Life As An Elite MBA Student’s Partner

The Joint Ventures Club at Northwestern Kellogg is comprised of partners — wives, husbands, fiancés, and fiancées — of current MBA students. The club is among the most active of its type at an elite U.S. business school. Courtesy photos

Getting an MBA is a major, life-changing undertaking — all the more so if it’s a two-year, residential program. And you’re an international student, a full-time MBA involves even more uprooting and overhauling your life — moving across the world to an unfamiliar city without friends and family, adjusting to a new culture, perhaps grappling with visa and employment concerns. The challenges can be overwhelming.

Imagine, then, the life of an MBA student’s significant other. They must be a pillar of support for the student, often while facing the same personal and professional upheaval, but without the motivation of working toward a major life achievement. Who thinks of the husband, wife, fiancé, or fiancée? What accommodation can they expect, what services, what support — and what kind of outlet for their abilities?

No major MBA program in the United States has a better answer to that puzzle than Northwestern University’s Kellogg School of Management, where the Joint Ventures Club offers the MBA-adjacent a way to work alongside and in support of their high-achieving partners — to pitch in and be treated like the vital team members they are.

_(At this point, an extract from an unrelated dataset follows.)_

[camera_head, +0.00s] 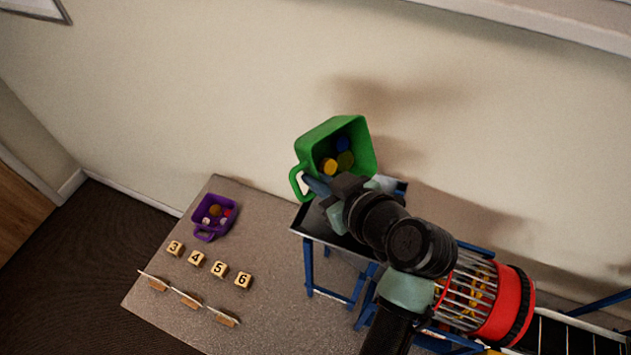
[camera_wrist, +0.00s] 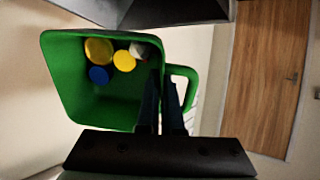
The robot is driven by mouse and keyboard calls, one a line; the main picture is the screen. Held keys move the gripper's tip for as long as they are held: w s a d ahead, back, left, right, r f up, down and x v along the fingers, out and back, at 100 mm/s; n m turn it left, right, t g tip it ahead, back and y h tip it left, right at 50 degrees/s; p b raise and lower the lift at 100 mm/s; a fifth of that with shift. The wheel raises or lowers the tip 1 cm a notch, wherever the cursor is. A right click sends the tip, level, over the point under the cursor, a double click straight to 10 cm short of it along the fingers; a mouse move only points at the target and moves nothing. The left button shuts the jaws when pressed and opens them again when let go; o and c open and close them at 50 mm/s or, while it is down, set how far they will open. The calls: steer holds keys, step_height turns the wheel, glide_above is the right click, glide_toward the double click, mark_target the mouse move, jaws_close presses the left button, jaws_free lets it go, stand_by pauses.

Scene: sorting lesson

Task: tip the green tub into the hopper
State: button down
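The green tub (camera_head: 318,145) is up in the air above the blue-framed stand, tilted so its open mouth faces the head camera. Yellow and blue discs lie inside it; the wrist view also shows a small whitish piece in the tub (camera_wrist: 70,95). My gripper (camera_head: 318,186) is shut on the tub at its handle side; in the wrist view my fingers (camera_wrist: 162,95) lie between tub wall and handle loop, and the exact grip is partly hidden. The hopper, a dark metal tray (camera_head: 308,222), is below the tub, partly covered by my arm.
A red-ended wire drum (camera_head: 512,305) with yellow pieces inside is right of my arm. The wall is close behind.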

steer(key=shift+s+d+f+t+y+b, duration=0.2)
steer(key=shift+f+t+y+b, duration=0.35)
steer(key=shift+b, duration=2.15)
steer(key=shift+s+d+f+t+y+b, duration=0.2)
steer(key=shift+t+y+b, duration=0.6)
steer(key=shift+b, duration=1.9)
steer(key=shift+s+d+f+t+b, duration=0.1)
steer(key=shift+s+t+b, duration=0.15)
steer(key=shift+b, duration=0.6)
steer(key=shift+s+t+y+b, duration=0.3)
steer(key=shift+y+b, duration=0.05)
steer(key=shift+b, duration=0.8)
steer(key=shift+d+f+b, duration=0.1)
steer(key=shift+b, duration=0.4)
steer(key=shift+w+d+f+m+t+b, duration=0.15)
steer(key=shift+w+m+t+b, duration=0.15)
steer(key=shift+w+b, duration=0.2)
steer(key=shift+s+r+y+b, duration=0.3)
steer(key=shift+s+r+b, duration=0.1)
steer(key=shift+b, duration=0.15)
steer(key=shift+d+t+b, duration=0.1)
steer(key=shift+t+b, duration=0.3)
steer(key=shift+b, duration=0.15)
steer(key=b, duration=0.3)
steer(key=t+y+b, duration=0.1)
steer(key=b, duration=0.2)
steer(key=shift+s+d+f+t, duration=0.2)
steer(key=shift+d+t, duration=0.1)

A LEARNING EXPERIENCE FOR BOTH PARTNERS

Dicky Kwok, co-president of the Kellogg Joint Ventures Club for spouses of MBA students: “I’ve learned a lot more than I would have if I had had a full-time job.”

Dicky Kwok, co-president of the Kellogg JV Club, says it’s a place where the SOs of MBAs can contribute their skills and transfer their enthusiasm for the benefit of a program that has welcomed the person they love most in the world.

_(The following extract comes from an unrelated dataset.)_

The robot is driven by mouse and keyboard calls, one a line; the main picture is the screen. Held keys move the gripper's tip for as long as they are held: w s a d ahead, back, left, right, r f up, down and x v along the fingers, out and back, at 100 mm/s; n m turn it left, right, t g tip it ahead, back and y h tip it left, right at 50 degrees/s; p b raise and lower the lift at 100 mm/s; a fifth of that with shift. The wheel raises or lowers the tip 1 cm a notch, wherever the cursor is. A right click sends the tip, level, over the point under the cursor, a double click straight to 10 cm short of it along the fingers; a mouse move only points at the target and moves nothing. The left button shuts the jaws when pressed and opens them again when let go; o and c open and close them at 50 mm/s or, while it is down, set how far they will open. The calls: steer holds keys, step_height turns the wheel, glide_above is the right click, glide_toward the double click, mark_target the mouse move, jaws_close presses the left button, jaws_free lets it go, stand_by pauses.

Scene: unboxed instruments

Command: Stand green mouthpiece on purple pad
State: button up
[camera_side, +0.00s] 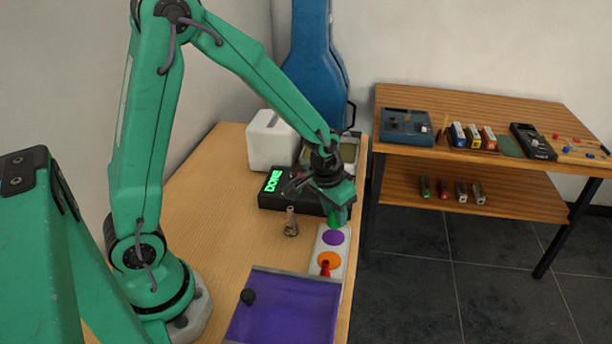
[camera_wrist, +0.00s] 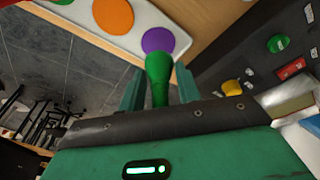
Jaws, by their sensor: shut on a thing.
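My gripper (camera_side: 335,200) points down over the purple pad, shut on the green mouthpiece (camera_side: 334,219). In the wrist view the green mouthpiece (camera_wrist: 158,75) sits between the two fingers of my gripper (camera_wrist: 158,90), its wide end toward the pad. The purple pad (camera_side: 333,238) is a round spot on a white strip (camera_side: 318,243); the pad also shows in the wrist view (camera_wrist: 157,39), partly covered by the mouthpiece. I cannot tell whether the mouthpiece touches the pad.
A red mouthpiece (camera_side: 325,268) stands at the orange pad (camera_side: 331,258), nearer the camera. A small brownish object (camera_side: 291,222) stands left of the strip. A black box reading DONE (camera_side: 270,196) lies behind.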

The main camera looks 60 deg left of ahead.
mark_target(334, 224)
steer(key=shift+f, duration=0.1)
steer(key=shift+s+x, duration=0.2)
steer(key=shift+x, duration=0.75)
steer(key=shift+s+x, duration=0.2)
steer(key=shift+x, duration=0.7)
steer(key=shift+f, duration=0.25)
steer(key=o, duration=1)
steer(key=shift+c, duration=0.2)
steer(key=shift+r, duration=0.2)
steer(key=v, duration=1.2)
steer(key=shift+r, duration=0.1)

At Kellogg, Kwok says, MBA partners can have nearly as fulfilling an experience as the students themselves.

“It can be two years where you can learn a lot of stuff, even in career development,” says Kwok, spouse of Delia Lin, who will graduate from Kellogg in 2023. “It doesn’t mean that you have to have a paying job to be able to learn something, to have a CV — you can still make a lot of connections and still learn and still build your leadership skills and communication skills.

“I think, over the past 10 months, I’ve learned a lot more than I would have if I’d had a full-time job.”

EMBRACING THE UNEXPECTED

Kwok was born in Hong Kong and moved to Australia at age 13. Both he and his wife Delia, who was born and raised in China, did their schooling Down Under. When he came to the U.S. with Delia for the start of her MBA, Kwok didn’t know what to expect, having only visited the country briefly for work — and then only the East and West coasts.

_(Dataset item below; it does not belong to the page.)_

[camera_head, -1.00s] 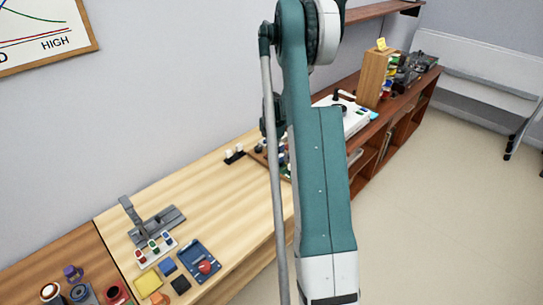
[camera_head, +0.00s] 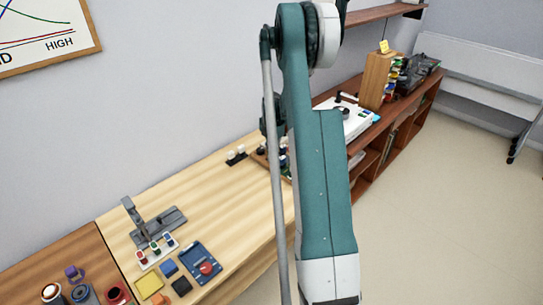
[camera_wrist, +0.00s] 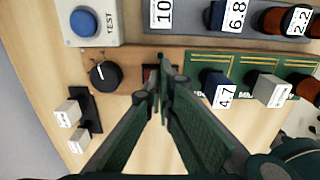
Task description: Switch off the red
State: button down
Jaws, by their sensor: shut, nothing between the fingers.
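In the wrist view, a small red switch (camera_wrist: 148,74) sits on a dark base on the wooden board, just beyond my fingertips. My gripper (camera_wrist: 163,84) is shut and empty, with its tips over or against the switch. They hide most of it, so I cannot tell its position or whether there is contact. In the head view my arm hides the gripper and most of this board. That view also shows a white strip with red, green and blue switches (camera_head: 156,253) at the lower left of the table.
A black knob (camera_wrist: 104,75) and a blue TEST button (camera_wrist: 84,23) are close to the left. White switches on a black base (camera_wrist: 90,110) stand further left. Numbered parts, including a 4.7 piece (camera_wrist: 221,94), crowd the right. Bare tabletop (camera_head: 225,195) shows in the head view.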

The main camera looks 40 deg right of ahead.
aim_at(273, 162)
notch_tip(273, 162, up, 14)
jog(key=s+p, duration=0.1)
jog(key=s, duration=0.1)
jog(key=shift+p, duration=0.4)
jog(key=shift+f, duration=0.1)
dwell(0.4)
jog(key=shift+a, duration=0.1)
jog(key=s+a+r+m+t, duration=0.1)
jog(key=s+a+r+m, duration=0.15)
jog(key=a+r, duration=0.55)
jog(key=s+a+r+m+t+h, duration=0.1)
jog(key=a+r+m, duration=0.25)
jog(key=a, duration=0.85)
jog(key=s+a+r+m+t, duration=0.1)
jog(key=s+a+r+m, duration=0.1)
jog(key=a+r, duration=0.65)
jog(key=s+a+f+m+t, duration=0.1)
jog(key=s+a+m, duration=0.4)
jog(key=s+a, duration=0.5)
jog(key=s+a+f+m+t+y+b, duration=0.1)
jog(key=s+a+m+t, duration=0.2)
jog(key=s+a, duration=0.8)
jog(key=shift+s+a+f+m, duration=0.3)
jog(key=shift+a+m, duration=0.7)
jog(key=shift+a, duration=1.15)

Suddenly he was living in the middle of the U.S., in Evanston, Illinois. It was an adjustment.

“America has always been a destination for me, I’ve always loved the culture here,” Kwok tells Poets&Quants. “When Delia was looking at MBA programs, she really wanted to get into consulting and to make the career switch, so obviously it would be wise to target some of the best business schools in the world. She got admitted here and immediately we just threw everything out and went, ‘Okay. Yeah. I’ll move with you.’ When else do you get a chance to say, ‘I can move to America’?”

Having put his career on hold, Kwok joined Delia at the Kellogg School in late summer 2021. He didn’t know what to expect when arrived.

“I kind of heard a little bit about it through Delia and then I didn’t really know anything about it until I came here,” he says. “At the start, I was like, ‘Oh my God, business students, these guys are going to come out making tons of money.’ And then you’re like, ‘Oh, these guys are going to have that business attitude, that high-classness and all that sort of stuff. And is it going to be really hard for me to make friends?” Because at the end of the day, I’ve got zero friends here in Chicago. And so that was very intimidating.

“In Australia, I’d never be able to meet these high-class people and the deans of these great business schools, which is crazy.”